Please write out the material below exactly as given.
[START OF Data for this task]
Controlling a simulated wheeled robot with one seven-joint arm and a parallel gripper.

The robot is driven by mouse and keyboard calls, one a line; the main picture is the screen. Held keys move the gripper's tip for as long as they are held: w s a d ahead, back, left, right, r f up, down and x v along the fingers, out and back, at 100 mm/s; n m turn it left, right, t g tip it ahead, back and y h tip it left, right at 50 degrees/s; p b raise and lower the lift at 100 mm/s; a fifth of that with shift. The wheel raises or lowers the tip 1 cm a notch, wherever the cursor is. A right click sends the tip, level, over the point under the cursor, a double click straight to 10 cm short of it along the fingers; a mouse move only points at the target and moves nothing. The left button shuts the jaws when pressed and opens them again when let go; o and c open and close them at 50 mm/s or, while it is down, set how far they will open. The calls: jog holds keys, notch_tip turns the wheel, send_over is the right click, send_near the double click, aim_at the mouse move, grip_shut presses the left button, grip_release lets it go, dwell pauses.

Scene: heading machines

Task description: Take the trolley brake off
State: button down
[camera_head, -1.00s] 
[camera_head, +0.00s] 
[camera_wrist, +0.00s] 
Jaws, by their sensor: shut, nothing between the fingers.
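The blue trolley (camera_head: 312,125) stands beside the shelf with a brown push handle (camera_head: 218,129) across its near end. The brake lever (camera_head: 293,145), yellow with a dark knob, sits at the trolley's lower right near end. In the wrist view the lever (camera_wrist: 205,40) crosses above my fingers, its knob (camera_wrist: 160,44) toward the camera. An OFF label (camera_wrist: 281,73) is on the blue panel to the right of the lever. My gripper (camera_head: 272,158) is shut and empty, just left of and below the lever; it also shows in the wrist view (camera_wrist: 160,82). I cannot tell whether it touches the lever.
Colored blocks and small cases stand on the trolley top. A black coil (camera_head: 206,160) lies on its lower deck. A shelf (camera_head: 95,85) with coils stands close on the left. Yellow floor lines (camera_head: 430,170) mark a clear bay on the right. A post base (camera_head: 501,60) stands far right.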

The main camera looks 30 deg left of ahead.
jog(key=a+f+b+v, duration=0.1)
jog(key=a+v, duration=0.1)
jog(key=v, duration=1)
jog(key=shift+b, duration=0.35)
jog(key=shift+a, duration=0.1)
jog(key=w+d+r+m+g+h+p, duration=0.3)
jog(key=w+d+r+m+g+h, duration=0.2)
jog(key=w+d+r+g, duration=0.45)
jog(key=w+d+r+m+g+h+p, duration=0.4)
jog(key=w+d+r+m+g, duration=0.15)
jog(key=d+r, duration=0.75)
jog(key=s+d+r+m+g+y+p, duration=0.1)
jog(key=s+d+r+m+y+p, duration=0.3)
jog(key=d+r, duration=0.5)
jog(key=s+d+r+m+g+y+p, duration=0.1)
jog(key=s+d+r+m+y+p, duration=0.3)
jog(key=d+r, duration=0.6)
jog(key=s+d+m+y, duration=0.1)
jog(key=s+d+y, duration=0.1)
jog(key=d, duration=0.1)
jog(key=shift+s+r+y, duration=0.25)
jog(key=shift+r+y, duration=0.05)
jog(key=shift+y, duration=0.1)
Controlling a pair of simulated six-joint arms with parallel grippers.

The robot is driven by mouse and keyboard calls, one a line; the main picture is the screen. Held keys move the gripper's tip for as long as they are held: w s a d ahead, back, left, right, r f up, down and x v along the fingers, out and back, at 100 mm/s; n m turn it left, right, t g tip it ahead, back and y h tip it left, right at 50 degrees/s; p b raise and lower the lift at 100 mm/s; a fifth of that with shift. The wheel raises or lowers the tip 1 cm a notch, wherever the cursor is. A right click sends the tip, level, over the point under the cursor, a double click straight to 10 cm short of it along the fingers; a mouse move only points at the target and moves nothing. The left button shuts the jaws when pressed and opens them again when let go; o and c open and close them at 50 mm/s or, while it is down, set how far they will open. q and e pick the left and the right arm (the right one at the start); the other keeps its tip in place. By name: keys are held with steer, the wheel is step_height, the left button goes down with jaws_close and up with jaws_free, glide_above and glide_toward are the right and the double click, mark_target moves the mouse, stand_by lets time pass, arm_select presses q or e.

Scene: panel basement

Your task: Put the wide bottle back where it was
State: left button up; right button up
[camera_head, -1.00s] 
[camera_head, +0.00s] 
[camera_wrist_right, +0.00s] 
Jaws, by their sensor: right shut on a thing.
[END OF Data for this task]
* Result *
Controlling a simulated wheeled robot with one seven-joint arm and a parallel gripper.

The robot is driven by mouse and keyboard calls, one a line; the main picture is the screen. Held keys move the gripper's tip for as long as they are held: w s a d ahead, back, left, right, r f up, down and x v along the fingers, out and back, at 100 mm/s; n m turn it left, right, t g tip it ahead, back and y h tip it left, right at 50 degrees/s; p b raise and lower the lift at 100 mm/s; a fifth of that with shift. The wheel raises or lowers the tip 1 cm a notch, wherever the cursor is. A right click sends the tip, level, over the point under the cursor, a double click straight to 10 cm short of it along the fingers; a mouse move only points at the target and moves nothing. The left button shuts the jaws when pressed and opens them again when let go; o and c open and close them at 50 mm/s or, while it is down, set how far they will open. The calls: jog holds keys, notch_tip turns the wheel, send_over is the right click, send_near the double click, aim_at the mouse move, grip_shut presses the left button, grip_release lets it go, dwell pauses.

Scene: heading machines

Task description: Take the trolley brake off
State: button down
[camera_head, -1.00s] 
[camera_head, +0.00s] 
[camera_wrist, +0.00s] 
Jaws, by their sensor: shut, nothing between the fingers.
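The blue trolley (camera_head: 312,125) stands beside the shelf with a brown push handle (camera_head: 218,129) across its near end. The brake lever (camera_head: 293,145), yellow with a dark knob, sits at the trolley's lower right near end. In the wrist view the lever (camera_wrist: 205,40) crosses above my fingers, its knob (camera_wrist: 160,44) toward the camera. An OFF label (camera_wrist: 281,73) is on the blue panel to the right of the lever. My gripper (camera_head: 272,158) is shut and empty, just left of and below the lever; it also shows in the wrist view (camera_wrist: 160,82). I cannot tell whether it touches the lever.
Colored blocks and small cases stand on the trolley top. A black coil (camera_head: 206,160) lies on its lower deck. A shelf (camera_head: 95,85) with coils stands close on the left. Yellow floor lines (camera_head: 430,170) mark a clear bay on the right. A post base (camera_head: 501,60) stands far right.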

The main camera looks 30 deg left of ahead.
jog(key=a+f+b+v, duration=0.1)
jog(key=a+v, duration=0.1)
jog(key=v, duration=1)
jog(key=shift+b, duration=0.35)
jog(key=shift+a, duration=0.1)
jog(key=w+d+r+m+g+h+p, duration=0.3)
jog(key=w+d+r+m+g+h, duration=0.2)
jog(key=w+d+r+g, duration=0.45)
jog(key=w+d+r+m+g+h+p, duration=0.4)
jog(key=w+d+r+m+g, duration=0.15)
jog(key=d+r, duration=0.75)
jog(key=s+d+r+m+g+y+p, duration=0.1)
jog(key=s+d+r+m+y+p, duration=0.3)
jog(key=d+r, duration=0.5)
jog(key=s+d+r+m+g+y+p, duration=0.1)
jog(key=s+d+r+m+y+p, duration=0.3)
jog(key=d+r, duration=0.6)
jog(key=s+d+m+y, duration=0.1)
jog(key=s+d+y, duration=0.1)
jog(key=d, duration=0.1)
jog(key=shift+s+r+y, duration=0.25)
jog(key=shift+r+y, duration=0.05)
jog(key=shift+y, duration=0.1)
Controlling a pair of simulated six-joint arms with parallel grippers.

The robot is driven by mouse and keyboard calls, one a line; the main picture is the screen. Held keys move the gripper's tip for as long as they are held: w s a d ahead, back, left, right, r f up, down and x v along the fingers, out and back, at 100 mm/s; n m turn it left, right, t g tip it ahead, back and y h tip it left, right at 50 degrees/s; p b raise and lower the lift at 100 mm/s; a fifth of that with shift. The wheel raises or lowers the tip 1 cm a notch, wherever the cursor is. A right click sends the tip, level, over the point under the cursor, a double click straight to 10 cm short of it along the fingers; a mouse move only points at the target and moves nothing. The left button shuts the jaws when pressed and opens them again when let go; o and c open and close them at 50 mm/s or, while it is down, set how far they will open. q and e pick the left and the right arm (the right one at the start); the other keeps its tip in place. By name: keys are held with steer, the wheel is step_height, the left button goes down with jaws_close and up with jaws_free, glide_above and glide_toward are the right and the double click, mark_target moves the mouse, stand_by lets time pass, arm_select presses q or e.

Scene: panel basement

Your task: Put the wide bottle back where it was
State: left button up; right button up
[camera_head, -1.00s] 
[camera_head, +0.00s] 
[camera_wrist_right, +0.00s] 
Jaws, by their sensor: right shut on a thing.

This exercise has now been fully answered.